||Stable carbon and nitrogen isotopic composition of fine mode aerosols (PM2.5) over the Bay of Bengal: impact of continental sources
Bikkina, Srinivas ,
Kawamura, KimitakaSarin, Manmohan
Tellus. Series B, Chemical and physical meteorology
68p.31518 , 2016-07-12 , Co-Action Publishing
This study reports on stable carbon (delta C-13(TC)) and nitrogen (delta N-15(TN)) isotopic composition of total carbon and nitrogen (TC and TN) in the fine mode aerosols (PM2.5; N = 31) collected over the Bay of Bengal (BoB).
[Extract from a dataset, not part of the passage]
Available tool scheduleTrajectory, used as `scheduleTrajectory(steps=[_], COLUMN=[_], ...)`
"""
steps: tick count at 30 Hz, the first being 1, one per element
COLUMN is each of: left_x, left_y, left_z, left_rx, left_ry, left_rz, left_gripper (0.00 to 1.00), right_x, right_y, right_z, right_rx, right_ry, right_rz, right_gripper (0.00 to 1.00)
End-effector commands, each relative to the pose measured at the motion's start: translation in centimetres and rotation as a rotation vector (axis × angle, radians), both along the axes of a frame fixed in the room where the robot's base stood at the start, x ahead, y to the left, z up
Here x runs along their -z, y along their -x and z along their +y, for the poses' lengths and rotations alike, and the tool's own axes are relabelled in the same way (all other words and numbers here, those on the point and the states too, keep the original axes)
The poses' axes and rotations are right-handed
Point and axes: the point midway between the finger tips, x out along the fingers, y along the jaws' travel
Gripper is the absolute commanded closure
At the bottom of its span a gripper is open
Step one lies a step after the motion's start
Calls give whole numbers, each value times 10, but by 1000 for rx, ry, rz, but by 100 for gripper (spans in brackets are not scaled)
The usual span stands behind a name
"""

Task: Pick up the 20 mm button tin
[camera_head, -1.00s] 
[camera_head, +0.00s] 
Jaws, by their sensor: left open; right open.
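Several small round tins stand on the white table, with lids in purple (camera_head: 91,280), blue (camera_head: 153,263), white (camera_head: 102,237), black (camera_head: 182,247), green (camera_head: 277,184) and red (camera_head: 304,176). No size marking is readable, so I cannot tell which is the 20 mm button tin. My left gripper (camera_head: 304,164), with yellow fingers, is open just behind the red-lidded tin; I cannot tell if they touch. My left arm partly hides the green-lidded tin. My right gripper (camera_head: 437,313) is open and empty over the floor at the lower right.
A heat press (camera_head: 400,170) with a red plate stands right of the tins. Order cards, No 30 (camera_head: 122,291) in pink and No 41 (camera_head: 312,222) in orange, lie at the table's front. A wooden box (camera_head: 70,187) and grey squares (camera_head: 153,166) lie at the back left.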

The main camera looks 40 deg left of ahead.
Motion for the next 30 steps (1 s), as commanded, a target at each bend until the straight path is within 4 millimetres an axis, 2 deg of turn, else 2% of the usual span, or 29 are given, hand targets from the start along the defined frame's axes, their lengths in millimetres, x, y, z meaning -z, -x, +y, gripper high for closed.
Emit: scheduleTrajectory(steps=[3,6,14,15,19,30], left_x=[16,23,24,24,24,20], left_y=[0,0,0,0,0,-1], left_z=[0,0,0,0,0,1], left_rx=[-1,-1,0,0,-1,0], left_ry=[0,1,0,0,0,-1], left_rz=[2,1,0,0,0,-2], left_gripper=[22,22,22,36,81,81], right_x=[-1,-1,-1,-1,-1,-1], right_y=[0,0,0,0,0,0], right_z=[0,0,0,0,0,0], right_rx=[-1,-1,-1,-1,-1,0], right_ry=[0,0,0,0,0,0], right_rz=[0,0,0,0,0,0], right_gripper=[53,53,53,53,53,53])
The samples represent two distinct wind regimes during the cruise (27 December 2008-28 January 2009); one from the Indo-Gangetic Plain (referred as IGP-outflow) and another from Southeast Asia (SEA-outflow). The PM2.5 samples from the IGP-outflow show higher delta C-13(TC) (-25.0 to -22.8 parts per thousand; -23.8 +/- 0.6 parts per thousand) than those from the SEA-outflow (-27.4 to -24.7 parts per thousand; -25.3 +/- 0.9 parts per thousand). Similarly, delta N-15(TN) varied from +11.8 to +30.6 parts per thousand (+20.4 +/- 5.4 parts per thousand) and +10.4 to +31.7 parts per thousand (+19.4 +/- 6.1 parts per thousand) for IGP-and SEA-outflows, respectively. Based on the literature data, MODIS-derived fire hotspots and back trajectories, we infer that higher delta C-13(TC) in the IGP-outflow is predominantly associated with fossil fuel and biofuel combustion. In contrast, contribution of primary organic aerosols from the combustion of C-3 plants or secondary organic aerosol (SOA) formation from biomass/biofuel-burning emissions (BBEs) can explain the lower delta C-13(TC) values in the SEA-outflow. This inference is based on the significant linear correlations among delta C-13(TC), water-soluble organic carbon and non-sea-salt potassium (nss-K+, a proxy for BBEs) in the SEA-outflow. A significant linear relationship of delta N-15 with NH4+and equivalent mass ratio of NH4+/SO42-is evident in both the continental outflows. Since NH4+abundance dominates the TN over the BoB (>90 %), atmospheric processes affecting its concentration in fine mode aerosols can explain the observed large variability of delta N-15(TN).